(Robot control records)
_ _ _ _ _

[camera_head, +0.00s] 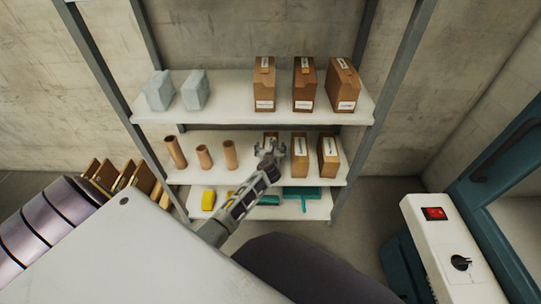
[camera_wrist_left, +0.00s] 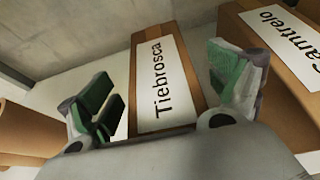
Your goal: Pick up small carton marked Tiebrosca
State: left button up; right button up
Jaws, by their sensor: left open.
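The small carton marked Tiebrosca (camera_wrist_left: 185,68) is brown with a white label and stands between the two fingers of my left gripper (camera_wrist_left: 165,100) in the left wrist view. The gripper is open, with one finger on each side of the carton; whether either finger touches it I cannot tell. In the head view, my left gripper (camera_head: 270,150) is at the middle shelf, in front of the leftmost small carton (camera_head: 270,136), and partly hides it. My right gripper is not seen.
Another carton, with a label ending in "amtrelo" (camera_wrist_left: 285,45), stands close on the right. Two more cartons (camera_head: 300,160) stand on the middle shelf, with several brown tubes (camera_head: 203,157) at left. Larger cartons (camera_head: 304,85) stand on the top shelf (camera_head: 225,112).

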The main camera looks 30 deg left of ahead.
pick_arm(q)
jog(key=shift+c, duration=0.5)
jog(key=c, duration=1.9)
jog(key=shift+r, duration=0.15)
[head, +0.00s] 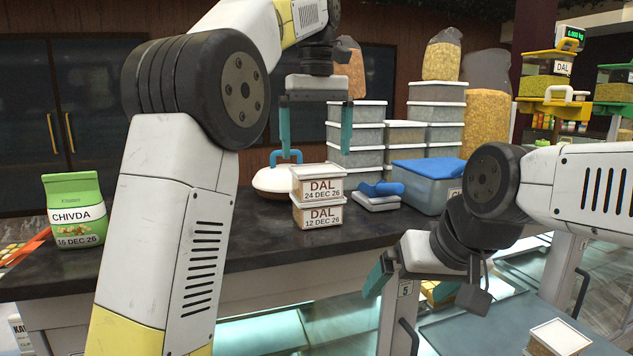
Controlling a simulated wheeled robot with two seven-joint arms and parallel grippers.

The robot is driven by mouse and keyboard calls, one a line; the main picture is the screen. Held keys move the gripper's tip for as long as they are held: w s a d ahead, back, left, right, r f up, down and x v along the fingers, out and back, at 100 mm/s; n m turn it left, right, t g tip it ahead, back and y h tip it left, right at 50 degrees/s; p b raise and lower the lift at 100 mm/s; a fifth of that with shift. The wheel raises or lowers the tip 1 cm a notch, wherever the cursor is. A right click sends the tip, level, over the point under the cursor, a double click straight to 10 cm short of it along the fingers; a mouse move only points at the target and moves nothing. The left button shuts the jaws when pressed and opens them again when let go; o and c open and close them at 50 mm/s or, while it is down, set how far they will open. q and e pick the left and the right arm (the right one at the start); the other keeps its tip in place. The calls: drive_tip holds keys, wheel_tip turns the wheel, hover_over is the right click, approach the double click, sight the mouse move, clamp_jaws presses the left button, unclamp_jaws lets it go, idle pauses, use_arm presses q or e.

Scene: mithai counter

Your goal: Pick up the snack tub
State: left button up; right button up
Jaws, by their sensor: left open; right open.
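Two small clear tubs with white lids stand stacked on the dark counter. The upper tub (319,184) is labelled DAL 24 DEC 26 and the lower tub (318,214) DAL 12 DEC 26. No label reads "snack", so I cannot tell which tub is meant. My left gripper (315,146) is open and empty, fingers pointing down, above and apart from the stacked tubs in the picture. My right gripper (408,288) is open and empty at the counter's front edge, lower right of the tubs, its far finger partly hidden.
A white domed thing with a blue handle (272,178) sits left of the tubs. Stacked grey tubs (356,135) and a blue-lidded bin (428,190) stand behind and right. A green CHIVDA bag (75,212) is far left. Another white-lidded tub (559,338) is lower right.

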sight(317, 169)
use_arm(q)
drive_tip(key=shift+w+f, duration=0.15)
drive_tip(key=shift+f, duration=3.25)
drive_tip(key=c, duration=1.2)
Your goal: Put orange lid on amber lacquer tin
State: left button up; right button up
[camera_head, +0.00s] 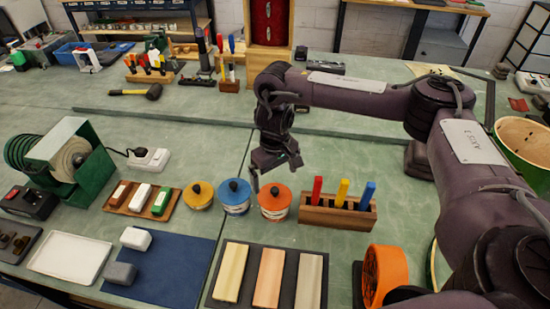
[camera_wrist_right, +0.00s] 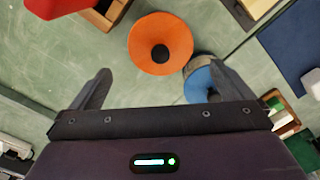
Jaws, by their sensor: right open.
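An orange lid (camera_head: 274,196) with a dark knob sits on a round tin at the right end of a row of three tins. It also shows from above in the right wrist view (camera_wrist_right: 160,43). The amber tin (camera_head: 200,197), at the left end of the row, has a yellow-amber top with a dark knob. A blue-topped tin (camera_head: 236,195) stands between them. My right gripper (camera_head: 276,171) is open and empty above and just behind the orange lid. In the right wrist view, the lid lies beyond the open fingers (camera_wrist_right: 160,88), apart from them. My left gripper is not in view.
A wooden block with red, yellow and blue handles (camera_head: 338,211) stands right of the orange lid. A tray of small blocks (camera_head: 143,200) lies left of the amber tin. A dark board with three bars (camera_head: 214,298) lies in front. The bench behind the tins has free room.

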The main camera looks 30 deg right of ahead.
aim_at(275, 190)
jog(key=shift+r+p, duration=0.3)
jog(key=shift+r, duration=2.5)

_ _ _ _ _

[AIM]
Which lines of the material contain the string "Your"? List each of them.

[ANSWER]
Your goal: Pick up small carton marked Tiebrosca
Your goal: Pick up the snack tub
Your goal: Put orange lid on amber lacquer tin

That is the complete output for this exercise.